Şırnak'ta vatani görevini yaparken kaza kurşunuyla vurulup şehit olduğu bildirilen ve kurduğu grupla katıldığı televizyondaki 'Yetenek Sizsiniz' yarışmasıyla adını duyuran er İsmail Akça'nın, memleketi Aydın'ın Kuşadası İlçesi'nde bugün öğleyin yapılması planlanan cenaze töreni ertelendi. Önce kaza kurşunuyla kendini vurduğu, daha sonra bir arkadaşından gelen telefonda 'kaza ya da intihar olmadığının' ileri sürülmesi üzerine, İsmail Akça'nın kesin ölüm nedeninin belirlenmesi için ailesi yeniden otopsi yapılmasını istedi. Bu istek üzerine şehit er İsmail Akça'nın cenazesi Kuşadası'ndan bugün İzmir Adli Tıp Kurumu'na gönderildi.

Cenaze töreni için Akça ailesinin evinin önünde toplananlara şehit er İsmail Akça'nın amcası Hasan Akça, cenaze töreninin ertelendiğini söyledi. Hasan Akça, ailenin isteği üzerine Cumhuriyet Savcılığı'nın cenazeyi otopsi yapılmak üzere İzmir'e gönderdiğini, otopsinin tamamlanmasından sonra cenaze töreni yapılacağını duyurdu.

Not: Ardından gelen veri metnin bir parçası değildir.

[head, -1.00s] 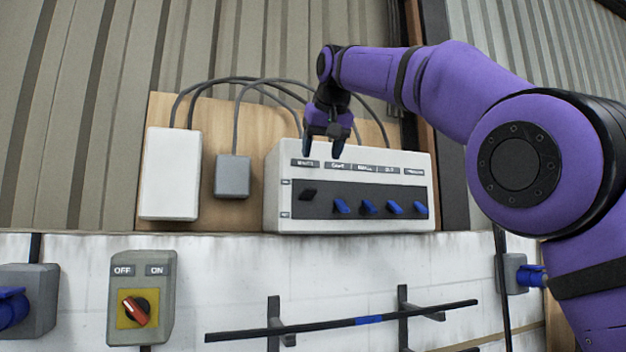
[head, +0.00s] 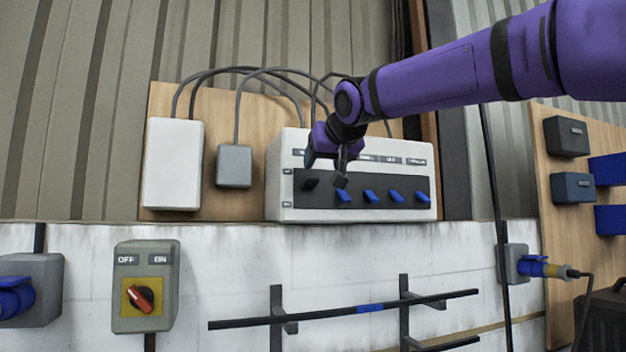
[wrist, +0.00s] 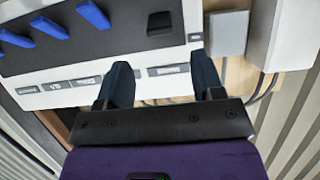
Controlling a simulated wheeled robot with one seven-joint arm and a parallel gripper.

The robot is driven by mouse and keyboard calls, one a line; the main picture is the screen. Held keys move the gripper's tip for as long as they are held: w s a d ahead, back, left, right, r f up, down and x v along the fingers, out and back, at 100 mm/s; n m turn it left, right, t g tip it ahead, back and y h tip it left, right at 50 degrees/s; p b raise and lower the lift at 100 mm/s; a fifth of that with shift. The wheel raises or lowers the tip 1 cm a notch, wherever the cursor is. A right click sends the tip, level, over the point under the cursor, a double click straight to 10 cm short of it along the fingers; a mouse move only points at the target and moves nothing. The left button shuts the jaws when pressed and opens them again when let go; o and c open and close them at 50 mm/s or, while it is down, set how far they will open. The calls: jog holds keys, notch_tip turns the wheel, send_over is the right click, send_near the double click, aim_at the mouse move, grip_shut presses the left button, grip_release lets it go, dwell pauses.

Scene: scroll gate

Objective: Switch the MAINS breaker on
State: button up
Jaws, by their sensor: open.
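The white breaker box (head: 278,165) is mounted on a wooden board. The black breaker lever (head: 310,184) is leftmost in its dark strip, under the label that reads like MAINS in the earlier head frame. It also shows in the wrist view (wrist: 160,23), beyond the fingertips and between their lines. Its on or off position is too small to read. My gripper (head: 326,169) is open and empty, in front of the box just above the black lever. In the wrist view my gripper (wrist: 162,72) has its two fingers apart, with the label row behind them.
Several blue levers (head: 371,196) sit right of the black one. A grey box (head: 234,166) and a white box (head: 172,164) hang to the left, with cables above. A red rotary switch (head: 141,298) is below left. A rail (head: 340,311) runs below the breaker box.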

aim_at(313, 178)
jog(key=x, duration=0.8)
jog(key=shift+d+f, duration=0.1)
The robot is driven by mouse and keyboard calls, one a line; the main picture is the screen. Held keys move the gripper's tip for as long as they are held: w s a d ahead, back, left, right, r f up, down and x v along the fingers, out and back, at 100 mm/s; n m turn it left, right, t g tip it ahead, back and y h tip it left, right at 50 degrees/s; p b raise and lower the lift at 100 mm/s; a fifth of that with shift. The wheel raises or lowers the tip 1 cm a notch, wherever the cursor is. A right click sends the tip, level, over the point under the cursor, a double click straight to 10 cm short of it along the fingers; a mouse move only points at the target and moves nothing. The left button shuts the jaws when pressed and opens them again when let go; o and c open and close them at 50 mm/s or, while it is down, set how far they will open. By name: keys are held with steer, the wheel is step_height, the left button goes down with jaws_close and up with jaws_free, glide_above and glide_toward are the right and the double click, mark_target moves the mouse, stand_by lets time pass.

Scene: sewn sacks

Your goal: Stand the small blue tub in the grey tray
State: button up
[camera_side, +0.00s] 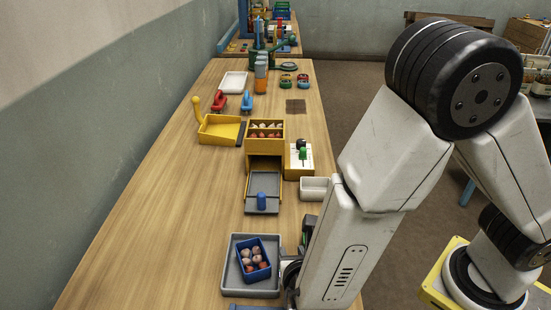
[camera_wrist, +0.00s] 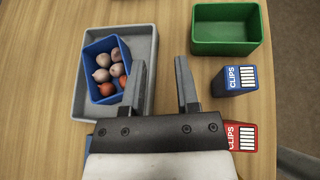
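The small blue tub (camera_side: 262,275) stands upright inside the grey tray (camera_side: 235,287), turned at an angle to the tray's sides. It holds several pale and reddish round items. In the wrist view the tub (camera_wrist: 97,48) is at the upper left, within the tray (camera_wrist: 143,40), with bare tray floor around it. My gripper (camera_wrist: 161,62) is open, with nothing between its fingers. Its left finger overlaps the tray's right side in the picture, to the right of the tub and apart from it. Its right finger is over bare wood. My arm mostly hides the gripper in the side view.
Right of my gripper are a green bin (camera_wrist: 226,30), a blue clips box (camera_wrist: 234,80) and a red clips box (camera_wrist: 241,137). Further up the table are a grey chute (camera_side: 262,185), a white dish (camera_side: 314,188) and a yellow dustpan (camera_side: 220,130). The table's left side is clear.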

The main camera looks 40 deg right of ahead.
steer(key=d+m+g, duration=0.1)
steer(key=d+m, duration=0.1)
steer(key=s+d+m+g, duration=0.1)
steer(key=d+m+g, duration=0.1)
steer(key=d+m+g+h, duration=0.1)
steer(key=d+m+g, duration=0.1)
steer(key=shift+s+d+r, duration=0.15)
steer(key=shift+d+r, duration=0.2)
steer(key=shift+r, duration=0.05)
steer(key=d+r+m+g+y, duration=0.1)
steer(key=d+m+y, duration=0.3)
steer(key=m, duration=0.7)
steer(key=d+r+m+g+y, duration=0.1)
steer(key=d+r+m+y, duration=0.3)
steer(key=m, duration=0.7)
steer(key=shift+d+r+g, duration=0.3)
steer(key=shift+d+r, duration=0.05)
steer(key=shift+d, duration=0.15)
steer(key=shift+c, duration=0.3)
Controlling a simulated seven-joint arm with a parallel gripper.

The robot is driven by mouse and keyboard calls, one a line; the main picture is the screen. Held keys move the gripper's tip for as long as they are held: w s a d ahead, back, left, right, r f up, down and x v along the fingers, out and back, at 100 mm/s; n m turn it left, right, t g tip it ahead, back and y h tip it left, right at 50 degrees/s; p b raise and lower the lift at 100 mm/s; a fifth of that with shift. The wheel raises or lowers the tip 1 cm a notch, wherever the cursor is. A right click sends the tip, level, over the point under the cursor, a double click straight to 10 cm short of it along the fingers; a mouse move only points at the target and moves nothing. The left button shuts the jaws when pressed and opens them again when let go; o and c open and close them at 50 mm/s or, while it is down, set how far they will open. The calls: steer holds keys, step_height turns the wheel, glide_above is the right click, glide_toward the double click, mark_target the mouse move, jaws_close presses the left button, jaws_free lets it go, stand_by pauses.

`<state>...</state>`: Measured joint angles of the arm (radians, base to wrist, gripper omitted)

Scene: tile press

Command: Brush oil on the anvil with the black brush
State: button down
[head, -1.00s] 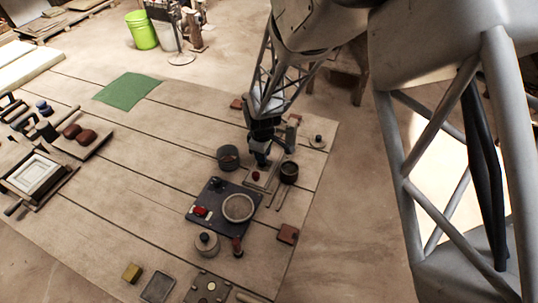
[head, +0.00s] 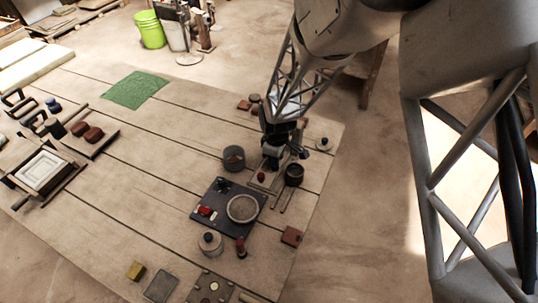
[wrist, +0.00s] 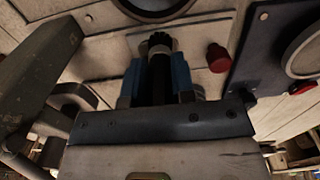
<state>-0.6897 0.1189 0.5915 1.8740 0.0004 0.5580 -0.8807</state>
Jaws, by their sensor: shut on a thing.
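My gripper (head: 273,161) is low over the right part of the table, between a grey pot and a dark pot. In the wrist view its blue-padded fingers (wrist: 157,78) are shut on the black brush (wrist: 160,70), whose dark handle stands between them. The anvil seems to be the round grey disc (head: 242,208) on a dark plate (head: 213,222), nearer the camera than my gripper. The disc shows partly at the right edge of the wrist view (wrist: 308,50). My gripper is apart from it.
The grey pot (head: 233,158) with brown contents, the dark pot (head: 294,174) and a red knob (head: 261,177) stand close around my gripper. A red handle (head: 205,211) and a lidded pot (head: 210,243) are by the plate. The table's middle is clear.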

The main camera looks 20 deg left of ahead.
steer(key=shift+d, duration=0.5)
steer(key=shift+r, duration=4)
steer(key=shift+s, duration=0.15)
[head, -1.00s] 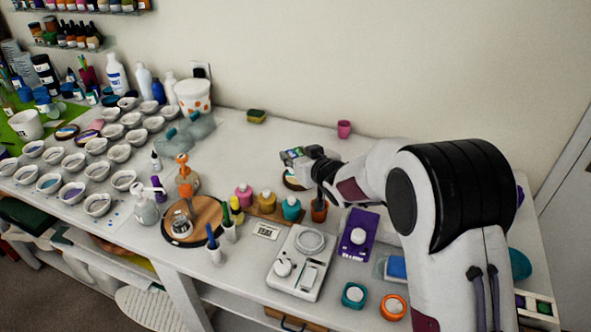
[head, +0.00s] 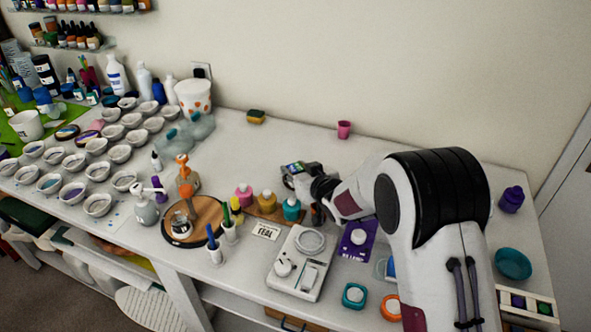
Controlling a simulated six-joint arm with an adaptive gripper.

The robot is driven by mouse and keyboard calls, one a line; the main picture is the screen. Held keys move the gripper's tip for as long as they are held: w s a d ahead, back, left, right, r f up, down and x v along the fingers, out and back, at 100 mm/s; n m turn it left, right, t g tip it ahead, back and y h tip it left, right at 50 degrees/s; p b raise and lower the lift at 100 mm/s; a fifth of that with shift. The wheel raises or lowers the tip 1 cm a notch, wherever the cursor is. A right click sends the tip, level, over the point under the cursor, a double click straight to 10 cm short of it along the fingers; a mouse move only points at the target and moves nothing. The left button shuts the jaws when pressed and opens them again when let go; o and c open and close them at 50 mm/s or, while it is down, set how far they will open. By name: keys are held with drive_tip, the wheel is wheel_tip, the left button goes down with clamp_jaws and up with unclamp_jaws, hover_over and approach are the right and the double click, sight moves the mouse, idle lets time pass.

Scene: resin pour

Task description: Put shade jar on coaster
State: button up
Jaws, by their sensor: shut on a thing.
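My gripper (head: 317,212) is low over the right end of a row of small jars and is shut. Its fingers are where an orange-brown jar stood a second ago; that jar is now hidden behind them. A teal jar (head: 291,210), a yellow jar (head: 266,202) and a pink jar (head: 243,195) stand upright just left of my gripper. A card reading TEAL (head: 266,231) lies in front of them. No coaster is clearly in view; a small dark-rimmed disc seen earlier behind the jars is now covered by my gripper.
A white scale (head: 297,287) stands in front, with a purple pad (head: 352,253) to its right. A round wooden board (head: 212,216) with a pump bottle is to the left. A pink cup (head: 344,130) stands at the back.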

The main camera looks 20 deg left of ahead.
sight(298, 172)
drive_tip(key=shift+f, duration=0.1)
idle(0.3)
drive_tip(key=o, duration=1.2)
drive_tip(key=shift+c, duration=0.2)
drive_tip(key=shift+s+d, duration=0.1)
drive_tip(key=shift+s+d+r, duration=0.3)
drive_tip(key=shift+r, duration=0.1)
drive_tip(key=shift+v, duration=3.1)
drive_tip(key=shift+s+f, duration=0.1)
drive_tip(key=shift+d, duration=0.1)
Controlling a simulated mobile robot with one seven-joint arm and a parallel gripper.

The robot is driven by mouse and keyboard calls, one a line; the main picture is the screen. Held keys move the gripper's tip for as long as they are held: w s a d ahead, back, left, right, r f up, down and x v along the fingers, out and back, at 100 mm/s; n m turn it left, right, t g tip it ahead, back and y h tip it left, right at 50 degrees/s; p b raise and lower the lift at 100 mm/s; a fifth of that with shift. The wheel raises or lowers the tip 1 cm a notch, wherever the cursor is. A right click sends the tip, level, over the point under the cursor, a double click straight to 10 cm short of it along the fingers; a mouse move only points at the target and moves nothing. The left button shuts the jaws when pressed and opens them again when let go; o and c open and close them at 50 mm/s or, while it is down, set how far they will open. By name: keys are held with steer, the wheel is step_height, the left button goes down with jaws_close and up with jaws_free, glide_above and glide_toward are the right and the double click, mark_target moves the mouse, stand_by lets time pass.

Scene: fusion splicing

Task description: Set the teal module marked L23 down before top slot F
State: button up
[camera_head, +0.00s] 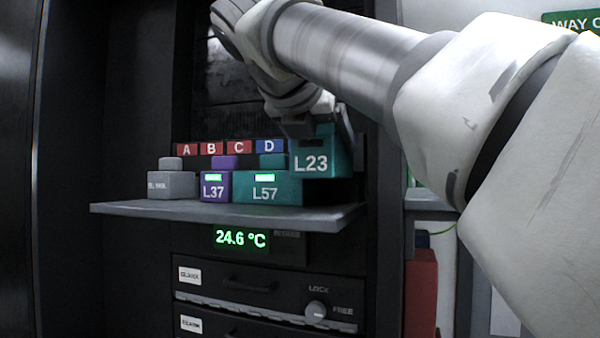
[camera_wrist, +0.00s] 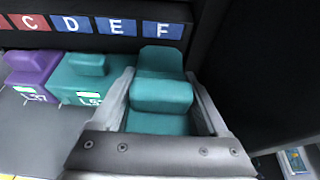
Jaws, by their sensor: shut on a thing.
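The teal module marked L23 (camera_head: 312,165) is held in my gripper (camera_head: 322,118), which is shut on its raised grip block. It appears to hang a little above the right end of the grey shelf (camera_head: 230,213), with a dark gap under it. In the wrist view the module (camera_wrist: 160,122) sits between the two fingers of my gripper (camera_wrist: 162,92), in front of the blue label F (camera_wrist: 162,31). The head view shows labels A to D; E and F are hidden there behind the module and my arm.
Teal module L57 (camera_head: 268,188) stands on the shelf just left of L23, under labels D and E in the wrist view. Purple module L37 (camera_head: 215,187) and a grey module (camera_head: 172,184) stand further left. A dark cabinet wall (camera_wrist: 255,75) rises close on the right.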

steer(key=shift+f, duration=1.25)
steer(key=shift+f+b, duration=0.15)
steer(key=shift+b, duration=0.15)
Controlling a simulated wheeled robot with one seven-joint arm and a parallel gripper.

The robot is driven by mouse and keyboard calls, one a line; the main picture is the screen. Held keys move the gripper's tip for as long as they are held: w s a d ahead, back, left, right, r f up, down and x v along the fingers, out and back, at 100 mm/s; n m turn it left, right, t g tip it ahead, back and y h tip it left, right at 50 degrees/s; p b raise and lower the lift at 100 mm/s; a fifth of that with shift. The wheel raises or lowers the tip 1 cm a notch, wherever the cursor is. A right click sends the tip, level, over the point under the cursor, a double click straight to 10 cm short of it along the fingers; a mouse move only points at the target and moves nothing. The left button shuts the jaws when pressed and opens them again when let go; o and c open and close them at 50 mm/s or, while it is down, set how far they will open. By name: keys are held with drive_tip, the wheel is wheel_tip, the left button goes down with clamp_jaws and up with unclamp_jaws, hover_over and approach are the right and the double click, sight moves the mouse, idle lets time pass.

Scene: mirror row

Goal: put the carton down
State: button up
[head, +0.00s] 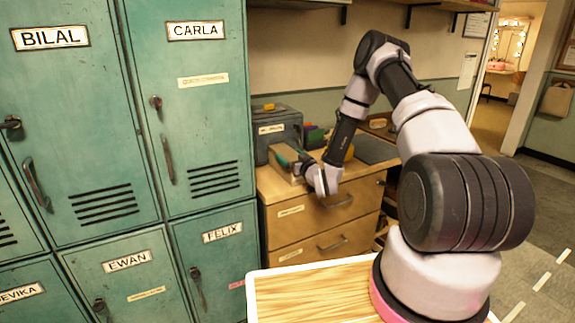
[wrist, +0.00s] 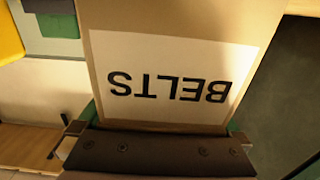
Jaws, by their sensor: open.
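The carton (wrist: 175,25) is a tan box with a white label reading BELTS, upside down in the wrist view. It fills the middle of that view, directly in front of my gripper (wrist: 158,130). My jaws are open, with a finger at either side of the carton's near end; whether they touch it I cannot tell. In the head view my gripper (head: 291,160) is low over the left part of the wooden drawer cabinet's top, and the carton (head: 283,171) shows only partly beside it. The carton appears to rest on that top.
A grey labelled box (head: 277,130) stands behind the carton on the drawer cabinet (head: 318,222). Small coloured items (head: 316,136) are to its right, and a dark flat surface (head: 374,150) lies farther right. Green lockers (head: 200,110) stand close on the left.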

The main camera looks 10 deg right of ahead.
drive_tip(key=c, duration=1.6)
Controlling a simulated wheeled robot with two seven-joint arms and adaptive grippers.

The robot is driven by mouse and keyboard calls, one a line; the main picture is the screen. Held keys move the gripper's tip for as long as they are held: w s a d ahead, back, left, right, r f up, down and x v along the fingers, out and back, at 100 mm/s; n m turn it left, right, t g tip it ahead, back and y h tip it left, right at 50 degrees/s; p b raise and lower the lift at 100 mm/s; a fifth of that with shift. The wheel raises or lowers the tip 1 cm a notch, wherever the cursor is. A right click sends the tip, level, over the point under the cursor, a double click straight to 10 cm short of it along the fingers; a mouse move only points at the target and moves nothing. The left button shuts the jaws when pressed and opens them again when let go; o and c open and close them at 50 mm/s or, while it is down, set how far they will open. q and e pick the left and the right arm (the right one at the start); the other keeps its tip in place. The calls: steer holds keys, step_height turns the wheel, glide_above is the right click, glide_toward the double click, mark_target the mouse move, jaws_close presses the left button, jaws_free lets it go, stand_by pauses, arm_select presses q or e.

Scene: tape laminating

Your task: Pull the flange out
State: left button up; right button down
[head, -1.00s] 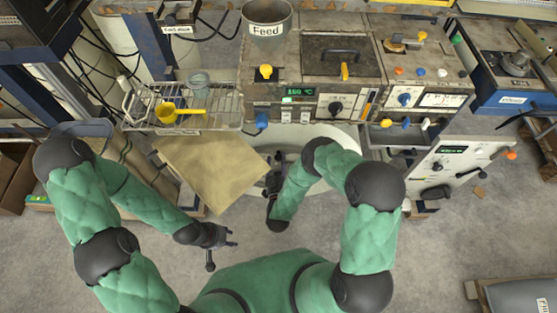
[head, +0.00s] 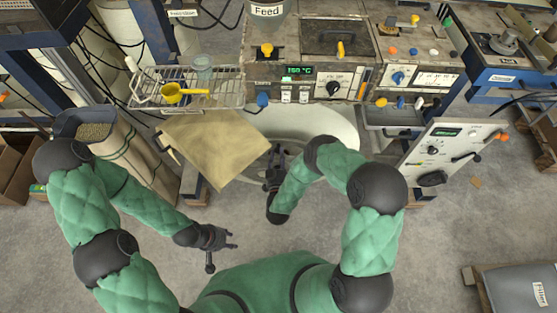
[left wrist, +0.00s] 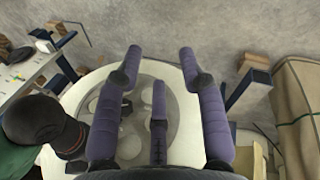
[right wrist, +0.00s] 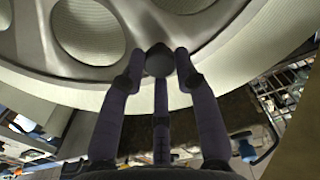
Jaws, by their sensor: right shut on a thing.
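The flange (head: 325,122) is a large pale round piece with a curved rim below the machine in the head view. In the right wrist view the flange (right wrist: 255,50) fills the top, with a pale rim and large round openings. My right gripper (head: 278,150) is at its near left edge. In the right wrist view my right gripper (right wrist: 160,62) has its fingertips closed around a dark rounded knob at the rim. My left gripper (head: 232,240) is open and empty, apart from the flange, over bare floor. The left wrist view shows the flange (left wrist: 180,85) beyond its spread fingers (left wrist: 160,55).
A tan sheet-like panel (head: 212,145) lies just left of my right gripper. A wire rack (head: 225,88) holds a yellow scoop (head: 175,92). A control panel (head: 445,145) stands on the right. The floor between is clear.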

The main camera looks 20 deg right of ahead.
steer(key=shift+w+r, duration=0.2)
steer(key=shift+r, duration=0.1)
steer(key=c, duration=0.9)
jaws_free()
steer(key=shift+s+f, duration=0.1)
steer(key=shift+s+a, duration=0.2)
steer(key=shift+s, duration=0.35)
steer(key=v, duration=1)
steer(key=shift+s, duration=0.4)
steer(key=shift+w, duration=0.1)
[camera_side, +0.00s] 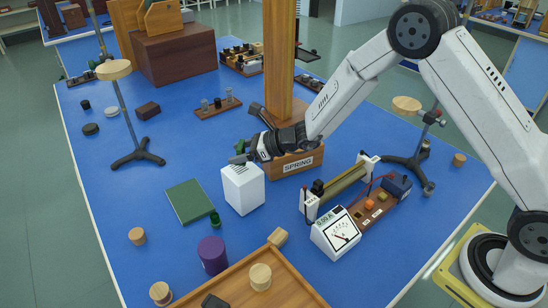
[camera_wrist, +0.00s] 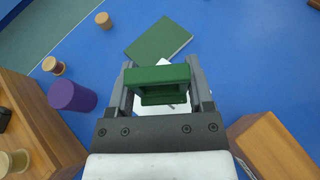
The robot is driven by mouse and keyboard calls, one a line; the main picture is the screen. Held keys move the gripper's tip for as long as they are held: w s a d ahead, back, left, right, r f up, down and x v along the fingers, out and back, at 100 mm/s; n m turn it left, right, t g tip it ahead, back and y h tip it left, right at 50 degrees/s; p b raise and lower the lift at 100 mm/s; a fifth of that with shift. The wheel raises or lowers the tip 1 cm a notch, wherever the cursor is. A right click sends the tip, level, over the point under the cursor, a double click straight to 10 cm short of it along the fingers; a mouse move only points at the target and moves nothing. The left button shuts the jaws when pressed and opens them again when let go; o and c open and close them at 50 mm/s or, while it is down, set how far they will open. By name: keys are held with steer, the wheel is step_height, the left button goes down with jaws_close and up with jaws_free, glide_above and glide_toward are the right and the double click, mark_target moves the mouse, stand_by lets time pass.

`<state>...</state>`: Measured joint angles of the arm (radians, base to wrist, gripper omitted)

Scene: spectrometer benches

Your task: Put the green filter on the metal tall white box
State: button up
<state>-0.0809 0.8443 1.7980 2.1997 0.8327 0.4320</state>
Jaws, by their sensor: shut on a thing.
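The green filter (camera_wrist: 158,76) is a small green block with a raised frame, held between the two fingers of my gripper (camera_wrist: 160,88). In the side view my gripper (camera_side: 247,154) is just above the top of the tall white box (camera_side: 243,190), with a bit of the green filter (camera_side: 239,147) showing at its tip. The box stands upright on the blue table. In the wrist view parts of the white box (camera_wrist: 174,108) show beneath the filter. I cannot tell whether the filter touches the box top.
A flat green book-like slab (camera_side: 189,200) and a small green cylinder (camera_side: 214,219) lie left of the box. A purple cylinder (camera_side: 212,255) stands in front. A wooden post on a SPRING block (camera_side: 297,163) stands close behind right, and a meter (camera_side: 336,234) to the right.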

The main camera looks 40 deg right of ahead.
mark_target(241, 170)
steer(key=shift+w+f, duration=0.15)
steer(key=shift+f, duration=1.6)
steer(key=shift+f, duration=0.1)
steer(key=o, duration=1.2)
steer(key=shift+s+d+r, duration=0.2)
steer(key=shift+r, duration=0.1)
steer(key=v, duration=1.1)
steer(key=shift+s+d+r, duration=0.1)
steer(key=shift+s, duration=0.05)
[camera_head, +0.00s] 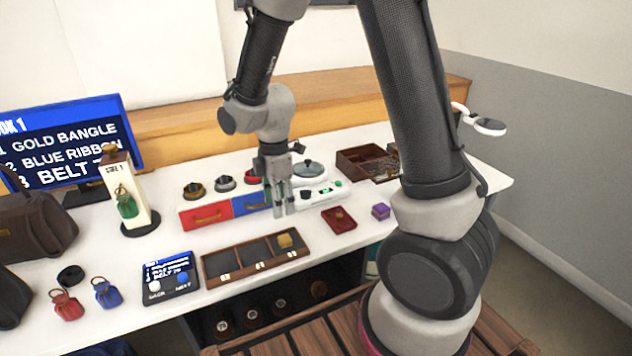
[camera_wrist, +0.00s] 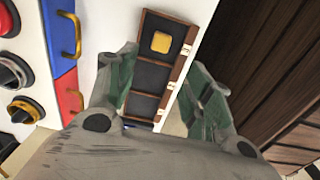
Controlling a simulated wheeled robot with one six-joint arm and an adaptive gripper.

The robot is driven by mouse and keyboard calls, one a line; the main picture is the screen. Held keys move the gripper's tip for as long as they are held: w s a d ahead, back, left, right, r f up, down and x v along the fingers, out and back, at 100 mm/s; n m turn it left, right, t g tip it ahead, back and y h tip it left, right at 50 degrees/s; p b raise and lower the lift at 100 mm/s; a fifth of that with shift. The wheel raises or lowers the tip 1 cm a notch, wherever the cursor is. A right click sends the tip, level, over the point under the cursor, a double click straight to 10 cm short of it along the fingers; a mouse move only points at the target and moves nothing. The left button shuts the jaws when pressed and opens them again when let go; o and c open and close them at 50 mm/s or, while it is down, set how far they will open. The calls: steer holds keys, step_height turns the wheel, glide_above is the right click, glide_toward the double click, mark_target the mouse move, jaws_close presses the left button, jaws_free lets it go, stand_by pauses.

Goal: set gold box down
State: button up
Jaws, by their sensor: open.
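The gold box (camera_head: 285,241) is a small yellow block lying in the right compartment of the dark wooden three-compartment tray (camera_head: 231,279). In the wrist view the gold box (camera_wrist: 161,42) sits in the tray's top compartment, apart from the fingers. My gripper (camera_head: 284,210) points down above the white table, behind the tray in the head view. In the wrist view my gripper (camera_wrist: 165,85) has its fingers spread wide, with nothing between them.
Red and blue drawers (camera_head: 206,214) stand behind the tray, with several rings on top. A red dish (camera_head: 339,219) and a purple box (camera_head: 381,211) lie to the right. A tablet (camera_head: 171,277) and pouches (camera_head: 67,305) lie left. A wooden box (camera_head: 362,160) stands at the back.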

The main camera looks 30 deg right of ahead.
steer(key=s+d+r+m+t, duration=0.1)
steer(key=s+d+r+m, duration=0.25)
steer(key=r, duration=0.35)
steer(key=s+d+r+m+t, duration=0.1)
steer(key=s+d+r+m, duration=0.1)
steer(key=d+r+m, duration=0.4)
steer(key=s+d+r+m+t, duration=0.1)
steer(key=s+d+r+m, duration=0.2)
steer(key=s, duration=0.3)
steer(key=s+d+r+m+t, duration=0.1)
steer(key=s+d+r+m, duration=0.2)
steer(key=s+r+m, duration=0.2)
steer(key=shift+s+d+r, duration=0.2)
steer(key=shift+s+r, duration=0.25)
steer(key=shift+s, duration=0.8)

ASKER İNTİHARLARINI HATIRLATTI

Kalabalığın dağılmasından sonra gazetecilerle konuşan Hasan Akça, TBMM İnsan Haklarını İnceme Komisyonu'nun 'Kışlada ölen asker sayısı, çatışmada ölenden fazla' yönündeki açıklamasını hatırlattı. Hasan Akça, şöyle dedi:

"Araştırmada son 10 yılda 934 intihar olayı yaşanırken, çatışmalarda şehit düşenlerin sayısı daha az. Biz bunun altında bir sır perdesi olduğunu düşünüyoruz. Bu ya içeriden PKK'lıların işi olabilir ya da kimsenin görmediği yerde öldürülenler için intihar raporu tanzim edilmiş olabilir."

"SIR PERDESİ ARALANSIN"

Askeri yetkililerin evde taziyede olduğu sırada baba Asım Akça'ya oğlunun bir arkadaşından telefon geldiğini, arayan kişinin "Ağabey oradaki komutanlara inanma, İsmail'i onlar bitirdi" sözlerine odadaki askerlerle diğer kişilerin şahit olduğunu belirten Hasan Akça, olayın aydınlatılması gerektiğini belirtti. Kuşadası Cumhuriyet Savcılığı'ndan, otopsi taleplerine bugün yanıt verildiğini ifade eden amca Hasan Akça, şöyle devam etti:

"Önce yeğenimin kaza kurşunu ile vurularak şehit olduğunu öğrendik. Daha sonra Şırnak'ta birlikte görev yaptığı üst düzey komutanları cenazeyi teslim etmek için geldi. Bunun bir intihar olayı olduğunu, tabancayla kendini vurduğunu, tabancanın bir komutanına ait olduğunu söylediler. Biz buna inanmadık, çekincelerimizi söylerken o an bir telefon geldi. Bu konuşmayı Şırnak'tan gelen komutanlar da duydu. Ateş düştüğü yeri yakıyor. Vatan için savaştırdığımız çocuğumuzun intihar görüntüsü verilerek cenazesinin gönderilmesini hiçbir vicdan kabul etmez. Biz savcılığa ve emniyet müdürlüğüne gerekli müracaatlarımızı yaptık. Belki sonuç çıkmayabilir, önemli olan kafadaki soru işaretlerini bitirmek. Sonuçta bir hukuk devletiyiz, demokrasi için savaşıyoruz. Emin olmak için başvurmalarımızı yaptık. Soruşturma ile ilgili hiçbir bilgi alamadık. Yeğenim çok cesur bir çocuktu. Haksızlığa dayanamazdı. Haksızlığa karşı komutanları da olsa mutlaka tepkisini koyabilecek bir yapıdaydı. Gözünü budaktan sakınmayacak biriydi. Kendisini vurma gibi düşüncesi olacak biri kesinlikle değildi. Sokakta gördüğüm herkes dahil, emniyetteki polis arkadaşlar tarafından da sevilen bir kişiliğe sahipti."